§ **DATA TO USE**
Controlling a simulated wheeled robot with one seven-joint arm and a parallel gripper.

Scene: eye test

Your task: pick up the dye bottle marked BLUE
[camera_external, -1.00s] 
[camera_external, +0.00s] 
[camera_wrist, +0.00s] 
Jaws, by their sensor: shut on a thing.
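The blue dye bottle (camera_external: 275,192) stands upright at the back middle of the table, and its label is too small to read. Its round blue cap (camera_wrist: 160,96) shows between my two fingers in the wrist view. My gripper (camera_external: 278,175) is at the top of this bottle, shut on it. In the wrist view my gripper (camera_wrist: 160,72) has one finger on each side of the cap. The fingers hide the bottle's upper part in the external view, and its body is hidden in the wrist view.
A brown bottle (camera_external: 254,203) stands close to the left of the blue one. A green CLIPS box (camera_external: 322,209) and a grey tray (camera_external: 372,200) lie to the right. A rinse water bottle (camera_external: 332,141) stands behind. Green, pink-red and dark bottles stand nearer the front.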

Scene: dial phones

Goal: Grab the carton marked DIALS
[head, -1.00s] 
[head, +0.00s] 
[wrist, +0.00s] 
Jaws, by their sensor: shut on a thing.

§ **WORK TO DO**
Reproduce the entries above in full by retyping them exactly.

§ **REPLY TO THE TASK**
Controlling a simulated wheeled robot with one seven-joint arm and a parallel gripper.

Scene: eye test

Your task: pick up the dye bottle marked BLUE
[camera_external, -1.00s] 
[camera_external, +0.00s] 
[camera_wrist, +0.00s] 
Jaws, by their sensor: shut on a thing.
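The blue dye bottle (camera_external: 275,192) stands upright at the back middle of the table, and its label is too small to read. Its round blue cap (camera_wrist: 160,96) shows between my two fingers in the wrist view. My gripper (camera_external: 278,175) is at the top of this bottle, shut on it. In the wrist view my gripper (camera_wrist: 160,72) has one finger on each side of the cap. The fingers hide the bottle's upper part in the external view, and its body is hidden in the wrist view.
A brown bottle (camera_external: 254,203) stands close to the left of the blue one. A green CLIPS box (camera_external: 322,209) and a grey tray (camera_external: 372,200) lie to the right. A rinse water bottle (camera_external: 332,141) stands behind. Green, pink-red and dark bottles stand nearer the front.

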Scene: dial phones

Goal: Grab the carton marked DIALS
[head, -1.00s] 
[head, +0.00s] 
[wrist, +0.00s] 
Jaws, by their sensor: shut on a thing.

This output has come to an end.